Городской интеллигент и скрытый враг, Прокофий Дванов, протестует против измельчания апокалипсиса с точки зрения большевистской теории. «Прокофий выследил издали такое одиночное убийство и упрекнул Пиюсю: «Коммунисты сзади не убивают, товарищ Пиюся!» Ответ чекиста Прокофию – ответ Платонова его критикам:
– Коммунистам, товарищ Дванов, нужен коммунизм, а не офицерское геройство!.. Вот и помалкивай, а то я тебя тоже на небо пошлю! Всякая блядь хочет красным знаменем заткнуться – тогда у ней, дескать, пустое место сразу честью зарастет… Я тебя пулей сквозь знамя найду![454]
Но Прокофий прав. Отделавшись от красного знамени и изобразив Армагеддон в виде одиночного убийства, Платонов принизил «подвиги вооруженной руки», изменил жанру революционного эпоса и сослал своего рассказчика в пустое место иронического отчуждения. Однажды войдя в сферу фамильярного контакта, он не смог из нее выйти – к вящей пользе своей посмертной (постсоветской) репутации.
Бабель тоже приобрел бессмертие благодаря неудачной попытке прикоснуться к святости. Лютов из «Конармии» должен, подобно Аврааму, принести в жертву человека, но ограничивается птицей.
Строгий гусь шатался по двору и безмятежно чистил перья. Я догнал его и пригнул к земле, гусиная голова треснула под моим сапогом, треснула и потекла. Белая шея была разостлана в навозе, и крылья заходили над убитой птицей.
– Господа бога душу мать! – сказал я, копаясь в гусе саблей. – Изжарь мне его, хозяйка.
Бабелевские казаки, в отличие от его евангелистов, не признают дешевых заменителей. Они, как товарищ Пиюся, убивают с тем будничным тщательным усердием, с каким баба полет просо. Они делают с Авраамом то, чего Авраам не сделал с Исааком.

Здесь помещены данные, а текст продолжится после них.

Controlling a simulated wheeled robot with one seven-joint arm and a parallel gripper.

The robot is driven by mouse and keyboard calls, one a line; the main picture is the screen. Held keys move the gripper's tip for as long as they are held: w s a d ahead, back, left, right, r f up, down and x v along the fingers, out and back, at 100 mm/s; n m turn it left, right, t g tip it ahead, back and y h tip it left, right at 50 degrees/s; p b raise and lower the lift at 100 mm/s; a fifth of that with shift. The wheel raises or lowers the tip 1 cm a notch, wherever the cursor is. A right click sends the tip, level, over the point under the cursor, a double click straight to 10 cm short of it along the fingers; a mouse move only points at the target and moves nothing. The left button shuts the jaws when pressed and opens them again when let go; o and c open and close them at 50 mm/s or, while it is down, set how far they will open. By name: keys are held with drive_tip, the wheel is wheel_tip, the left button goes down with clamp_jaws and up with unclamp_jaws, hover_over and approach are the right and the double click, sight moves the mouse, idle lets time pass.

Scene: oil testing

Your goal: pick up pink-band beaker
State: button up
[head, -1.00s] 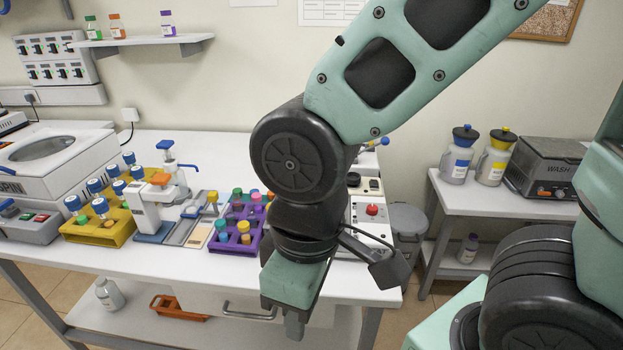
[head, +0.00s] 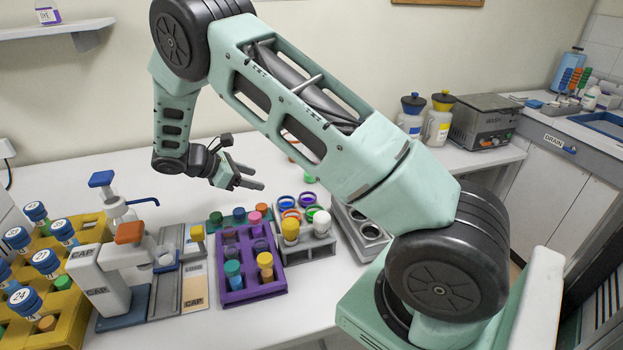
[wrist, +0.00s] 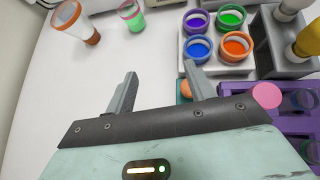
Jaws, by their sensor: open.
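The pink-band beaker (wrist: 133,22), a small clear cup with a pink rim and green contents, stands on the white table at the top of the wrist view. In the head view, a bit of green (head: 308,179) beside my arm may be its contents; my arm hides most of that spot. My gripper (wrist: 160,70) is open, with nothing between its fingers. In the head view my gripper (head: 257,178) is over the back of the table, left of that green spot.
A grey rack (wrist: 187,66) of coloured-ring cups is right of my fingertips. A purple rack (head: 256,292) of tubes, a capping device (head: 112,264) and a yellow rack (head: 88,306) fill the front left.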

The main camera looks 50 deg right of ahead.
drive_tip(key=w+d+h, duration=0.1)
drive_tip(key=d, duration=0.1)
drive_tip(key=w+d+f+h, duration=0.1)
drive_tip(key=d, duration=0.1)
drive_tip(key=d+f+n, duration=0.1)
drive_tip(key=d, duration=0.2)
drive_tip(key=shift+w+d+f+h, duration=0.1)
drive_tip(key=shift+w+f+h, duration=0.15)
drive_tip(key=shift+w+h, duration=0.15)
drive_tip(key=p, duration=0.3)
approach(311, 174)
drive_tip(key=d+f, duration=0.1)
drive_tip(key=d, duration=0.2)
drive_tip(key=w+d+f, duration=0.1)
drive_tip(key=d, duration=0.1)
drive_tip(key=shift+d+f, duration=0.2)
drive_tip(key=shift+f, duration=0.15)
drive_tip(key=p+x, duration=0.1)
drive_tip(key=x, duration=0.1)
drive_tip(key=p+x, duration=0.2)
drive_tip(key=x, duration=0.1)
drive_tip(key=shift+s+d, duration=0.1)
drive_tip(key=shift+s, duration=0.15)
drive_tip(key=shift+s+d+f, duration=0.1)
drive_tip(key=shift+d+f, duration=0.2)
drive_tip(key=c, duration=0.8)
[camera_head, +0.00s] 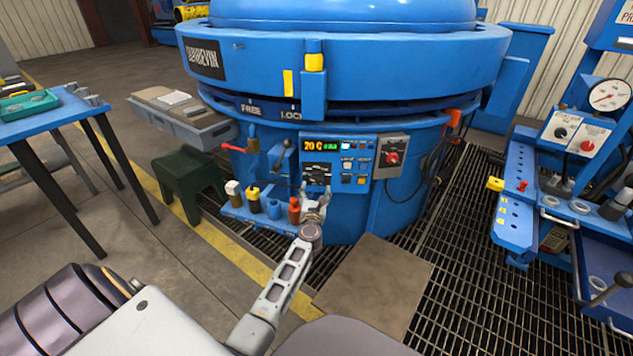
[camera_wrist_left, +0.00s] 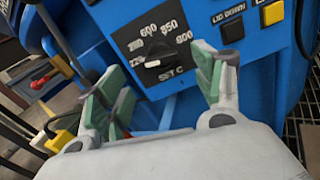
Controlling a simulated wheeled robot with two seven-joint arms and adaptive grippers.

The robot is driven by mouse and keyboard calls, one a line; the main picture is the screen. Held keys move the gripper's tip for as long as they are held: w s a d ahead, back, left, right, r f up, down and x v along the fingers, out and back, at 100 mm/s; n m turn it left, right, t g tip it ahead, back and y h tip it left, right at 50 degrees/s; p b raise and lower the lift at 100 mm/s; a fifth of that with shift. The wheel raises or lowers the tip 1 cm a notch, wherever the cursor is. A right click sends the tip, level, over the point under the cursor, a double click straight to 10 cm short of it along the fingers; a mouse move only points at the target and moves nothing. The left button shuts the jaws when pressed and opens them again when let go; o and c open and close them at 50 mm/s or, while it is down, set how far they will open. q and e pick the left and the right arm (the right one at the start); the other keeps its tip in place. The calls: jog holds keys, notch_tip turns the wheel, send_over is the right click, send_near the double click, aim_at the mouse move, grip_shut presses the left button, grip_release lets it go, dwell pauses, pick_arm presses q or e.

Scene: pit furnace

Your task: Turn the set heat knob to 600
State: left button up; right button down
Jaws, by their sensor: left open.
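The set heat knob (camera_wrist_left: 158,53) is a dark dial with a pale mark at its lower left, above a "SET C" label. Printed numbers ring it, with 600 (camera_wrist_left: 149,30) at its upper left; the mark is not at 600, and its exact setting is hard to read. In the head view the dial area (camera_head: 317,174) is small, low on the furnace's blue control panel (camera_head: 352,148). My left gripper (camera_head: 314,200) is open in front of the panel, just below the dial. In the left wrist view its green-padded fingers (camera_wrist_left: 160,88) are spread, empty and apart from the knob.
A grey box with a red switch (camera_head: 393,156) is right of the panel. Several bottles, including an orange one (camera_head: 294,211), stand on a small blue shelf left of my gripper. A green stool (camera_head: 188,170) and a blue table (camera_head: 50,115) are further left.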

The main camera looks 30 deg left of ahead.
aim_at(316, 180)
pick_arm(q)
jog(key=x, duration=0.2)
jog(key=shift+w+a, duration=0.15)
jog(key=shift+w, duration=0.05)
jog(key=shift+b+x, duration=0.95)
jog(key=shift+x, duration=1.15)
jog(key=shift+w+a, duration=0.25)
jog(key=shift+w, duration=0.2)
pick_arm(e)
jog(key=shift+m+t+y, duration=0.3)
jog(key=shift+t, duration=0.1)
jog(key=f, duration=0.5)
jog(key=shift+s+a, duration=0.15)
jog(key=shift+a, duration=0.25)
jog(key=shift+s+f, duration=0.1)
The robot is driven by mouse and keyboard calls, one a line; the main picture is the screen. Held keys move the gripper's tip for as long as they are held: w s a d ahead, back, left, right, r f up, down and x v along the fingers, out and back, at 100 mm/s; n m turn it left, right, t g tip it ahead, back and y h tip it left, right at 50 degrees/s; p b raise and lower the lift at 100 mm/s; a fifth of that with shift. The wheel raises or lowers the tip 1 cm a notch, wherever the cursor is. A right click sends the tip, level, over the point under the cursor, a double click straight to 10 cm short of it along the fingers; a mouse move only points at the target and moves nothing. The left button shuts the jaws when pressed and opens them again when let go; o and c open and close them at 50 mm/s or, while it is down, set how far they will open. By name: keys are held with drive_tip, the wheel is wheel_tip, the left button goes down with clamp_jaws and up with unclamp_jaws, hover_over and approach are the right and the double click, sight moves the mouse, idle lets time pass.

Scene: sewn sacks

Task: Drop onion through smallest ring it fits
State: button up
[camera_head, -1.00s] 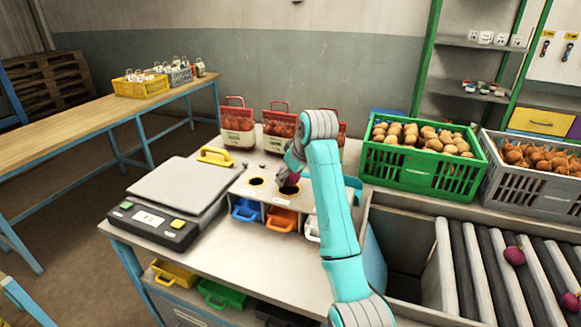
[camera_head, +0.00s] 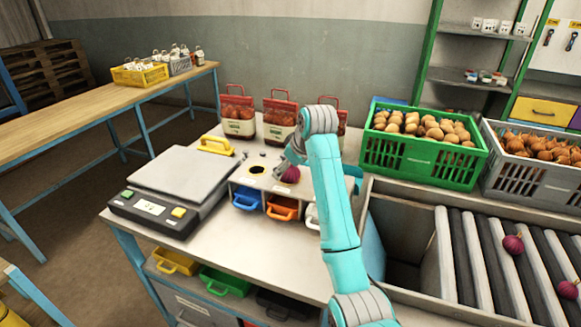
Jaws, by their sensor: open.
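A red onion (camera_head: 290,174) is over the right part of the grey ring board (camera_head: 240,179), at or just above a ring there that it hides. The board stands on the workbench, with a round dark hole (camera_head: 257,170) edged in yellow to the left of the onion. My gripper (camera_head: 291,167) is at the onion, mostly hidden behind my arm; its jaws are open. I cannot tell whether the onion rests in the ring or touches the fingers. Under the board are a blue bin (camera_head: 246,198), an orange bin (camera_head: 283,207) and a white bin (camera_head: 312,216).
A scale (camera_head: 177,187) stands left of the board. Red mesh bags (camera_head: 280,120) stand behind it. A green crate of potatoes (camera_head: 424,140) and a grey crate of onions (camera_head: 538,160) are at right. More red onions (camera_head: 513,244) lie on the rollers (camera_head: 490,260).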

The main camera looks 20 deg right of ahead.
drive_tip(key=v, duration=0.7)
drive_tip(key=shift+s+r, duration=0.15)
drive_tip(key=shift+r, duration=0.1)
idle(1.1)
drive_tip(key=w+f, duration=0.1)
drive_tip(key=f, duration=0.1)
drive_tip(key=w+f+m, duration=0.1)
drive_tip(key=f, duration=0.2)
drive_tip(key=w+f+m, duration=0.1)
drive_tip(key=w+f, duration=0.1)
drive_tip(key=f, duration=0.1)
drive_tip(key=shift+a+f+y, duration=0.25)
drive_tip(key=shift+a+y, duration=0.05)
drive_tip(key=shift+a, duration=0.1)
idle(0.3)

Прямо перед моими окнами несколько казаков расстреливали за шпионаж старого еврея с серебряной бородой. Старик взвизгивал и вырывался. Тогда Кудря из пулеметной команды взял его голову и спрятал ее у себя под мышкой. Еврей затих и расставил ноги. Кудря правой рукой вытащил кинжал и осторожно зарезал старика, не забрызгавшись. Потом он стукнул в закрытую раму.
– Если кто интересуется, – сказал он, – нехай приберет. Это свободно…

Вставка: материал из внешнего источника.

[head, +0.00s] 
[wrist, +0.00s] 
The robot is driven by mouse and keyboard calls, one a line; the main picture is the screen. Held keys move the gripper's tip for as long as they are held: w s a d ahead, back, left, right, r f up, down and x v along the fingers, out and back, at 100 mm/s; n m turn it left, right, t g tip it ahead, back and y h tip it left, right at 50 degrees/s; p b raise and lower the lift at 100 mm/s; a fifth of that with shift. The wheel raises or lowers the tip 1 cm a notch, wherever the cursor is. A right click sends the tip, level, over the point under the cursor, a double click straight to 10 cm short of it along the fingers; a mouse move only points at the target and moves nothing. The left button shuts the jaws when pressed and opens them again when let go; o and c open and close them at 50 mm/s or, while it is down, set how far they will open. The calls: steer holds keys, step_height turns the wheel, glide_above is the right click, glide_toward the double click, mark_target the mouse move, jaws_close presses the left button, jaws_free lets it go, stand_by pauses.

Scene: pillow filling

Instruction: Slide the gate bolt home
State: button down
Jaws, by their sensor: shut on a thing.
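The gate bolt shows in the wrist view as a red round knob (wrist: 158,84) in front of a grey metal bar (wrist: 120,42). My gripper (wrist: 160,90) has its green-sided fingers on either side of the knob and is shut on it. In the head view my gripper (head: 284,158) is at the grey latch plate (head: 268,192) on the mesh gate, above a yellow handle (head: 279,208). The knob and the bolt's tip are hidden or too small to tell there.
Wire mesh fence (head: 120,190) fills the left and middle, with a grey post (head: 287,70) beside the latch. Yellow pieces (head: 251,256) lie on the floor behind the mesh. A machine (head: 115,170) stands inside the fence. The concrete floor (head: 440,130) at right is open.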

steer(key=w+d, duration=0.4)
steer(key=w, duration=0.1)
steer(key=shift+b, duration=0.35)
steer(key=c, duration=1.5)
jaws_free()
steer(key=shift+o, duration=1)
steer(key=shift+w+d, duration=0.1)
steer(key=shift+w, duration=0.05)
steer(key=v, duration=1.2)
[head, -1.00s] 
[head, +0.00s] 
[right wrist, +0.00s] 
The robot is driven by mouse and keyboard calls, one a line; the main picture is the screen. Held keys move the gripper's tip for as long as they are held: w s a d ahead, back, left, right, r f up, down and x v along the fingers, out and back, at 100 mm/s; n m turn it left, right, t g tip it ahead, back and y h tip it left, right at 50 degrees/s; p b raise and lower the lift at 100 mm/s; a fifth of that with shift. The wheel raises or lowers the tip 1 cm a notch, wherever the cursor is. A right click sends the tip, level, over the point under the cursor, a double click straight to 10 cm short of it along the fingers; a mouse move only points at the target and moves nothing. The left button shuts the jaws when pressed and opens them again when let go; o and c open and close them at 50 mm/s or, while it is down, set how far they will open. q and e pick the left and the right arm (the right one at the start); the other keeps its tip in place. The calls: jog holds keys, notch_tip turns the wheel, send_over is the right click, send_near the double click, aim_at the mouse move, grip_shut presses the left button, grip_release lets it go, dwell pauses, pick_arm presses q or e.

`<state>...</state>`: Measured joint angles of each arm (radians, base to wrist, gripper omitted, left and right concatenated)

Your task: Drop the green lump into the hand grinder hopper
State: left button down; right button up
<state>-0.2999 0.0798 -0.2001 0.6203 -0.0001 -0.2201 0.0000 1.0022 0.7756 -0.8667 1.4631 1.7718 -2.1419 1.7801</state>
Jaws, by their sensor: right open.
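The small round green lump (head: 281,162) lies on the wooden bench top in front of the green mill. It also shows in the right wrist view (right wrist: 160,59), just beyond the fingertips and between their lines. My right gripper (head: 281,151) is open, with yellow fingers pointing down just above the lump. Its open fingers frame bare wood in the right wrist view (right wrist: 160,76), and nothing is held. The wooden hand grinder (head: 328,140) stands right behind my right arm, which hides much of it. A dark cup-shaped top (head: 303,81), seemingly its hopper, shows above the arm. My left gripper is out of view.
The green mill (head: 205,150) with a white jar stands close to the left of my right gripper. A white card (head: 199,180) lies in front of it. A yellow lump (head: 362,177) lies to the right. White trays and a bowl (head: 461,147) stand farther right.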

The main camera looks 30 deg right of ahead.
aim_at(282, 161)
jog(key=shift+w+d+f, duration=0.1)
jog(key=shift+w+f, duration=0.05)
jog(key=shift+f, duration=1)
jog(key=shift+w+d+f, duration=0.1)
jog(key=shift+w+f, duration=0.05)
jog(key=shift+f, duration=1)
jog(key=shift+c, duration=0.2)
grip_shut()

Покровитель и издатель Бабеля, Воронский, признавал, что «Конармия Бабеля нигде не дерется» и что в его рассказах «нет Конармии как массы, нет этих тысяч вооруженных людей, двигающихся лавами». Есть лишь отдельные люди и много того, «что в известных кругах принято называть зверством, хамством, животной тупостью, дикостью». Но дело не в этом. Дело в том, что почти все эти люди – «правдоискатели» и что дар Бабеля – видеть святость в дикости. Товарищ Пиюся прав: если убийство «обращено на потребу и победу коммунизма», коммунистам не зазорно убивать сзади[455].
Бабель знал, что товарищ Пиюся неправ, но ничего не мог поделать. «Пошлость в наши дни, – сказал он на Первом съезде советских писателей, – это уже не дурное свойство характера, а это преступление. Больше того: пошлость – это контрреволюция». С точки зрения революции, попытка представить праведный геноцид в виде одиночного жертвоприношения – это пошлость[456].

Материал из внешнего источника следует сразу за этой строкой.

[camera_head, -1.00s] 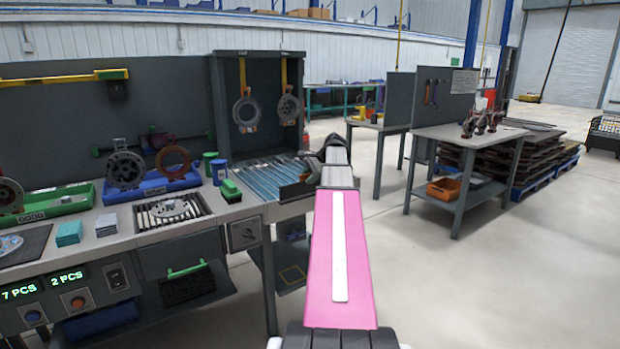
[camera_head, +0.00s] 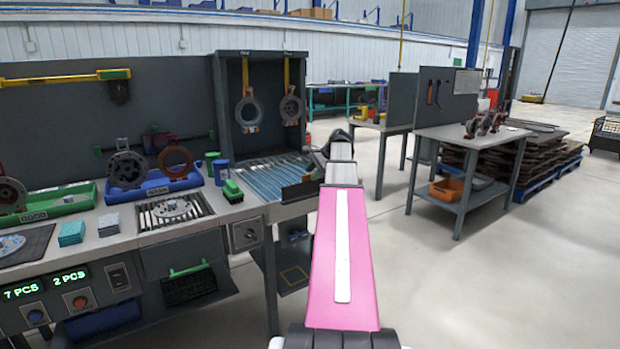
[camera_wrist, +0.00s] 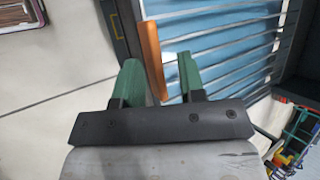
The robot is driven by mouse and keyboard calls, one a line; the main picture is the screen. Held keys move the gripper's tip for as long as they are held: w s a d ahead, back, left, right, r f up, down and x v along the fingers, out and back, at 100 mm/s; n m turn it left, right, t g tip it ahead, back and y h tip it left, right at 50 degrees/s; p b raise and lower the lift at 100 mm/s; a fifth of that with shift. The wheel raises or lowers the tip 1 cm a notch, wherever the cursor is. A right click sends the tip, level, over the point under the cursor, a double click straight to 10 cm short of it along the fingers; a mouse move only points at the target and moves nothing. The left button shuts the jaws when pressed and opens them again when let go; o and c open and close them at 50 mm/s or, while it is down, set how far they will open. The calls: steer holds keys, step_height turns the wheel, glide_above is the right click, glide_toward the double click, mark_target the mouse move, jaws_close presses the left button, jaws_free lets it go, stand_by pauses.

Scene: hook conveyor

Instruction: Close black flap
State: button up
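The black flap (camera_head: 301,189) stands at the right end of the blue-slatted conveyor (camera_head: 268,178) in the head view, partly hidden behind my arm. In the wrist view, a dark panel (camera_wrist: 122,28) with an orange strip (camera_wrist: 152,60) along its edge appears to be this flap; it stands up beside the blue slats (camera_wrist: 225,50). My gripper (camera_wrist: 160,75) has green fingers set apart. The orange strip's near end shows between the fingers, nearer the left one; I cannot tell whether it touches.
A dark hooded frame with two hanging rings (camera_head: 247,110) stands behind the conveyor. The workbench (camera_head: 110,235) with trays and cups extends left. A grey table (camera_head: 470,137) stands to the right. The floor between is clear.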

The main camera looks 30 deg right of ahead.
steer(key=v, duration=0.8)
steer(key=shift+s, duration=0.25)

Апокалипсис – одна из версий мифа о победе над драконом. Тот же миф с точки зрения дракона есть история самопожертвования. Второй ключевой сюжет Гражданской войны – распятие. «Партизаны» Иванова, «Неделя» Либединского, «Сорок первый» Лавренева, «Разгром» Фадеева (1926), «Чапаев» Фурманова (1923) и, через «пустое место», «Чевенгур» Платонова и «Конармия» Бабеля – истории мученической смерти и возрождения. Чапаеву, как Моисею, суждено увидеть обетованную землю, но не позволено перейти реку Урал. Он гибнет в потоке; большинство его бойцов – рядовые и Левиты – остаются на берегу.